### Robot task records
■ ■ ■ ■
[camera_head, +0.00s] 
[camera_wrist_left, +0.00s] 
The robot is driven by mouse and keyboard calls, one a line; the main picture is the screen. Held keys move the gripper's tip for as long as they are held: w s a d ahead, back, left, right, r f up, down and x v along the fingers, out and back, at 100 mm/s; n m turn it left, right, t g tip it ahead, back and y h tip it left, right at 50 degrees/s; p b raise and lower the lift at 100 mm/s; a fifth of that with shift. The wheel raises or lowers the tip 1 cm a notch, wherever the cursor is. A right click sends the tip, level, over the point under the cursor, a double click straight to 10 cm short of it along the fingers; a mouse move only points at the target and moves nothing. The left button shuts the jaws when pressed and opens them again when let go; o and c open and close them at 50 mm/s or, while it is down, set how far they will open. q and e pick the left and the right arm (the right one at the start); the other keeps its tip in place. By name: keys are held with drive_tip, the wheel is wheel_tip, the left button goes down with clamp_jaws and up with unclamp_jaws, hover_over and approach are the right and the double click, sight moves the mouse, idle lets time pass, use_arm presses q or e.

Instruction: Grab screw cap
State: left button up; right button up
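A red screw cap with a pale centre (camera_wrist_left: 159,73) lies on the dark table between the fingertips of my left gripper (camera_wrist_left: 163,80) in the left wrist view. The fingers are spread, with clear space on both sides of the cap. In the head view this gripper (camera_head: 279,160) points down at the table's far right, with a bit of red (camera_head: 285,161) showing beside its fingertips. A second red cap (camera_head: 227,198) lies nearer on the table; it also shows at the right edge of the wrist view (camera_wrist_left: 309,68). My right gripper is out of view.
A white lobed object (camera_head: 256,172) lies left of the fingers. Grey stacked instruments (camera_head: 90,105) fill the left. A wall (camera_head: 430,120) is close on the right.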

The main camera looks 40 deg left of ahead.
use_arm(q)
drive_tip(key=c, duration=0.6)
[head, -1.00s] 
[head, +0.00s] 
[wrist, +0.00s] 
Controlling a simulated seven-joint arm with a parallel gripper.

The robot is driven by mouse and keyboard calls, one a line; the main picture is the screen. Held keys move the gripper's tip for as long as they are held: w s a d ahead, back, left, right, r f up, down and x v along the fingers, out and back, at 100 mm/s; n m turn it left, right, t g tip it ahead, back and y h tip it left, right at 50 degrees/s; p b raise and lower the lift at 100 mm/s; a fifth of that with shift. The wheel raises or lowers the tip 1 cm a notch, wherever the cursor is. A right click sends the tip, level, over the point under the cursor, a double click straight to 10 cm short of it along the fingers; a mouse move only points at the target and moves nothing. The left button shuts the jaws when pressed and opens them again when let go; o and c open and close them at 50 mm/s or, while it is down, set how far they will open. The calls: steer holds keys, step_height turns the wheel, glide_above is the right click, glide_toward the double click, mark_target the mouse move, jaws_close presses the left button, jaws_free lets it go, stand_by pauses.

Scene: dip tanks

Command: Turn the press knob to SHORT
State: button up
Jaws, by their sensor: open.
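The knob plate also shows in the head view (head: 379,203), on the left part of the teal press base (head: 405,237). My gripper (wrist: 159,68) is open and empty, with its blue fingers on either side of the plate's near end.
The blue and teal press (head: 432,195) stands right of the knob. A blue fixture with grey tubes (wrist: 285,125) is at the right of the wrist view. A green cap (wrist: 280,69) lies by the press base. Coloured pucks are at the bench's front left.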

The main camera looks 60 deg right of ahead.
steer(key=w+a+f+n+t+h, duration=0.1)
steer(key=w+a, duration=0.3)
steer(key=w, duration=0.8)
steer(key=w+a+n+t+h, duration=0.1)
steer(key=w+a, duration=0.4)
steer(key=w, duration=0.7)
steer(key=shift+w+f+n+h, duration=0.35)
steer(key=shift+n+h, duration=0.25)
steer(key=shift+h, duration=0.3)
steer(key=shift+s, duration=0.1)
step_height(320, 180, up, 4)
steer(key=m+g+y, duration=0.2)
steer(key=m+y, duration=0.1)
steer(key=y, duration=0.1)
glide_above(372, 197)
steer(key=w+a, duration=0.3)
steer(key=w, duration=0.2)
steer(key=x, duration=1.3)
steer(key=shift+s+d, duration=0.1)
■ ■ ■ ■
### Challenge
Output nothing except the lines from the line with "State: left button up; right button up" through the line with "Controlling a simulated", copied exactly, end lines included.

### Result
State: left button up; right button up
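A red screw cap with a pale centre (camera_wrist_left: 159,73) lies on the dark table between the fingertips of my left gripper (camera_wrist_left: 163,80) in the left wrist view. The fingers are spread, with clear space on both sides of the cap. In the head view this gripper (camera_head: 279,160) points down at the table's far right, with a bit of red (camera_head: 285,161) showing beside its fingertips. A second red cap (camera_head: 227,198) lies nearer on the table; it also shows at the right edge of the wrist view (camera_wrist_left: 309,68). My right gripper is out of view.
A white lobed object (camera_head: 256,172) lies left of the fingers. Grey stacked instruments (camera_head: 90,105) fill the left. A wall (camera_head: 430,120) is close on the right.

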The main camera looks 40 deg left of ahead.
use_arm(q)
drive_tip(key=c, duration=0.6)
[head, -1.00s] 
[head, +0.00s] 
[wrist, +0.00s] 
Controlling a simulated seven-joint arm with a parallel gripper.

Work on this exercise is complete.